The task: Count how many lines include "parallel" and answer with that number only.
• • •
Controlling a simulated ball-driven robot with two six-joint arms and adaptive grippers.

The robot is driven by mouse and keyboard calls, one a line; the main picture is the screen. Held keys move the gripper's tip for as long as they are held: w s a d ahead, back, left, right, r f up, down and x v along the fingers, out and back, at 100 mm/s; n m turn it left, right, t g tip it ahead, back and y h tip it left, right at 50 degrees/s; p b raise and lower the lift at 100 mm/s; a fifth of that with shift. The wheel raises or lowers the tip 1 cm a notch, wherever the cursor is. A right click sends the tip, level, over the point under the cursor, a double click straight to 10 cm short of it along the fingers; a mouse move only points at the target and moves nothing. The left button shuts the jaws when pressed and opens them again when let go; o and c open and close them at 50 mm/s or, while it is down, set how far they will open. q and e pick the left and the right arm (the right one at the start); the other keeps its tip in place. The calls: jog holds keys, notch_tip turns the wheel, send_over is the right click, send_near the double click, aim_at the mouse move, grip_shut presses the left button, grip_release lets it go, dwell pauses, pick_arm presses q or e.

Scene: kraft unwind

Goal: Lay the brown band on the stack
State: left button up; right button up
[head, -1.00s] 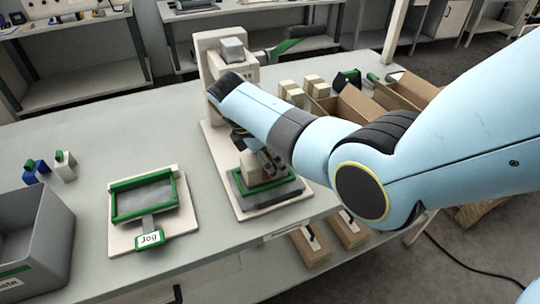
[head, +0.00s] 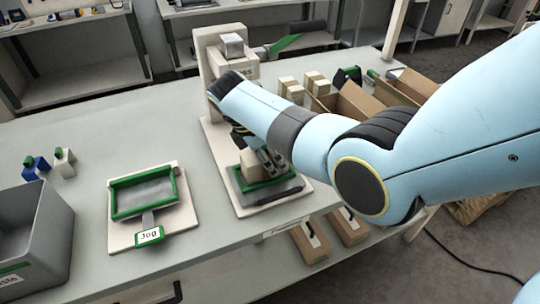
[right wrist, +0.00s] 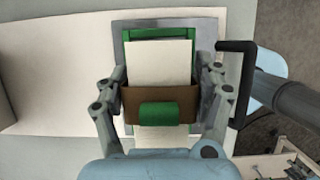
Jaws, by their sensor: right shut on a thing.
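The brown band (right wrist: 133,106), with a green tab (right wrist: 158,115) at its middle, is between the fingers of my right gripper (right wrist: 160,102), which is shut on it. In the right wrist view it crosses the lower part of the pale stack (right wrist: 158,62). I cannot tell whether it touches the stack. The stack also shows in the head view (head: 249,179), on the green-edged bed (head: 268,189) of a pale press stand. My right gripper (head: 268,160) is beside the stack in the head view, where the band is hidden. My left gripper is not in view.
The press upright (head: 212,58) and its green lever (head: 285,43) rise behind my right gripper. A dark handle (right wrist: 240,85) stands close to the right finger. A green-framed jog tray (head: 118,205) and a grey bin (head: 50,235) are at left. Open cardboard boxes (head: 352,103) are at right.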

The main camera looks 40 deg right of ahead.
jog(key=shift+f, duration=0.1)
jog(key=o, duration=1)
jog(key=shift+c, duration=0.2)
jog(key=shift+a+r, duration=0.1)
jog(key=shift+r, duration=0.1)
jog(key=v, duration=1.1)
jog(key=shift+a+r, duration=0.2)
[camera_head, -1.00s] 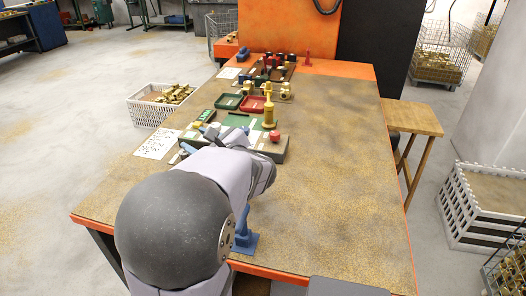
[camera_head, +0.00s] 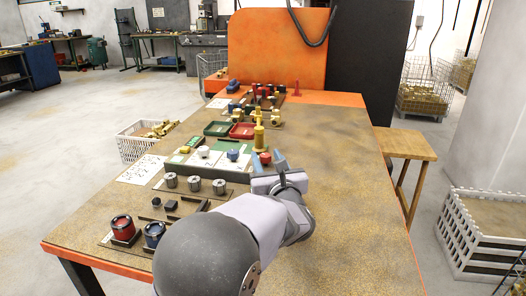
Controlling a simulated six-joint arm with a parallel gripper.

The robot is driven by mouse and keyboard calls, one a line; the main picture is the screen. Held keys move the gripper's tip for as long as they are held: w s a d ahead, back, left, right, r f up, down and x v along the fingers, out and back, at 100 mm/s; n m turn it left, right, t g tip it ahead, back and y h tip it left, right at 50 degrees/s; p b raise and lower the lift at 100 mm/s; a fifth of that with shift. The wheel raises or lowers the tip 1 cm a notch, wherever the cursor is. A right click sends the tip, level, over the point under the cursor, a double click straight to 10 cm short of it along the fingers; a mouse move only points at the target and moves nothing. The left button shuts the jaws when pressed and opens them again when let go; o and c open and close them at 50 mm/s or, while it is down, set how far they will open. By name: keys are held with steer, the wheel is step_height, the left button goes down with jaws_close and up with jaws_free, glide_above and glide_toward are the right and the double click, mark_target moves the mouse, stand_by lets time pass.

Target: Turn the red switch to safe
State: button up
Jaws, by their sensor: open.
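A smaller red knob (camera_head: 265,158) shows between the blue fingertips of my gripper (camera_head: 267,162). Which red part is the switch, and any safe marking, I cannot make out. My gripper is open, its fingers pointing away over the right end of the green and white board (camera_head: 218,153). Whether it touches the small red knob I cannot tell. My arm hides part of the front of the bench.
Several metal cylinders (camera_head: 195,184) stand in a row left of my arm. Behind the gripper are a yellow post (camera_head: 258,135), a green tray (camera_head: 218,128) and a red tray (camera_head: 243,131). The right side of the bench (camera_head: 350,190) is clear.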

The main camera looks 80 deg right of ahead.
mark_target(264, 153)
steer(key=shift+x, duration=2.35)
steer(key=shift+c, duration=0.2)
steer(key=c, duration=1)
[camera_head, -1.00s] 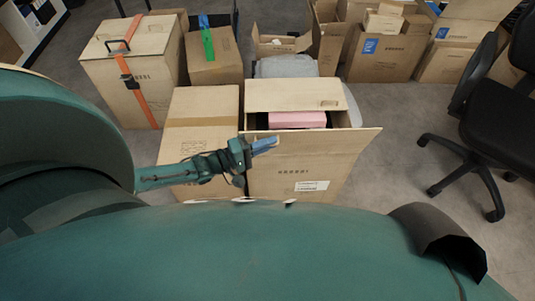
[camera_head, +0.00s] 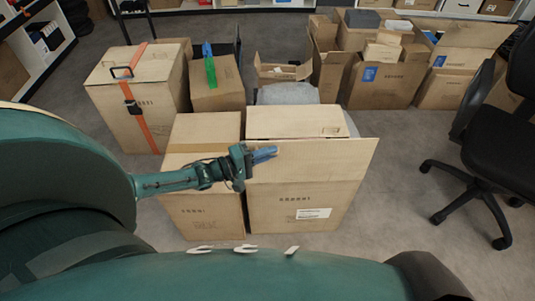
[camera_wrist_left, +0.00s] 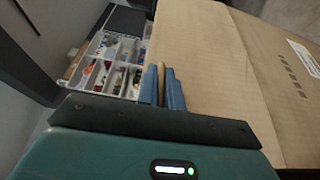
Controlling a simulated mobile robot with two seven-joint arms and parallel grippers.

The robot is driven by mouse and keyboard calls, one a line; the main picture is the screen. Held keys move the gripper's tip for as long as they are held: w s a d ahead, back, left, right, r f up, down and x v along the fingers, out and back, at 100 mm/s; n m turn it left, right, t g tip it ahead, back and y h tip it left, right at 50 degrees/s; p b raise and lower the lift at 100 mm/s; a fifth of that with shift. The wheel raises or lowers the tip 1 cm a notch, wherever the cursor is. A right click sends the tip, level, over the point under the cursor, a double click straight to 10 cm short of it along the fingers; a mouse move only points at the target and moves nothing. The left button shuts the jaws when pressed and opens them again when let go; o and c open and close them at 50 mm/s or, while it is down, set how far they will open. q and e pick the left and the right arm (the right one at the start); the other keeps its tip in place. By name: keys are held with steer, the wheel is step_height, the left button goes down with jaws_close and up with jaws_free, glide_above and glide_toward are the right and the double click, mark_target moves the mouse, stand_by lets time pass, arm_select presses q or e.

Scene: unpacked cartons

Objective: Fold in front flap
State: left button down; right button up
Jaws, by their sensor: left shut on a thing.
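The open carton (camera_head: 303,205) stands upright in front of me, with a white label on its front face. Its front flap (camera_head: 330,158) is tilted up and outward along the near top edge and hides the inside. A far flap (camera_head: 290,121) lies across the top at the back. My left gripper (camera_head: 263,155) is shut on the front flap's left edge. In the left wrist view its blue fingers (camera_wrist_left: 164,88) pinch a thin cardboard edge, with the cardboard panel (camera_wrist_left: 215,75) extending right. My right gripper is not in view.
A closed carton (camera_head: 200,215) stands close on the left, under my left arm. A strapped carton (camera_head: 130,100) is farther left. More cartons (camera_head: 385,80) stand behind. A black office chair (camera_head: 490,160) is on the right. Grey floor is clear between.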

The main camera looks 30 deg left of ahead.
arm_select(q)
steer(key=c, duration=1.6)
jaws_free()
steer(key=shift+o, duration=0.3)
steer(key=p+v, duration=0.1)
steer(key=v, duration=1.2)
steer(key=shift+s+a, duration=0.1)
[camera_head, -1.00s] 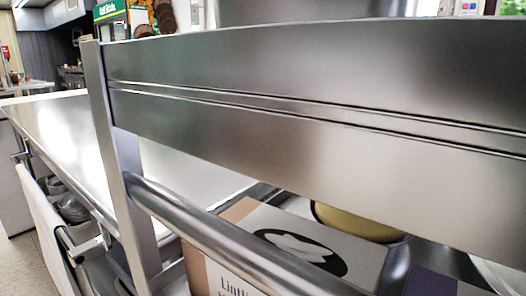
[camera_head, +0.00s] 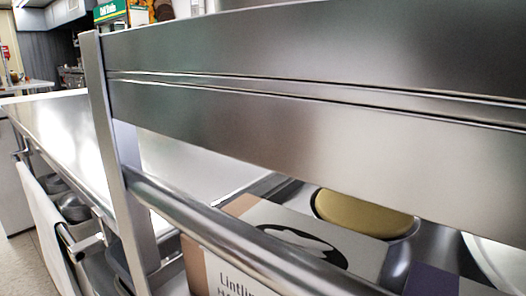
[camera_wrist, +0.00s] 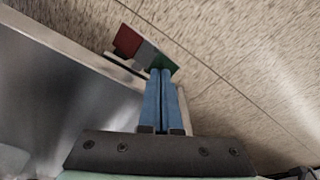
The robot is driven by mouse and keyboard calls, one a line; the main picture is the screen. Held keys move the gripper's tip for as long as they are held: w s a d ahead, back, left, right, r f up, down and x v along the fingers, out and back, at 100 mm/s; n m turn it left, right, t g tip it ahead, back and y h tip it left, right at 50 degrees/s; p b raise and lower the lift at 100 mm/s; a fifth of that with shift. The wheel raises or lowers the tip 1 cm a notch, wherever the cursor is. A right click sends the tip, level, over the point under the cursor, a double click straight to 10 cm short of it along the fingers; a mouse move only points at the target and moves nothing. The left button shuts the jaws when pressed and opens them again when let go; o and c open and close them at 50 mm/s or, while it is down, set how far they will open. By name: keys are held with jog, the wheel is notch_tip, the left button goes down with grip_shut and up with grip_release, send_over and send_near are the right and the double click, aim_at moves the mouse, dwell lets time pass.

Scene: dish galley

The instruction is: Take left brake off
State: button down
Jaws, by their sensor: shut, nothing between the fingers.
• • •
Output below: 2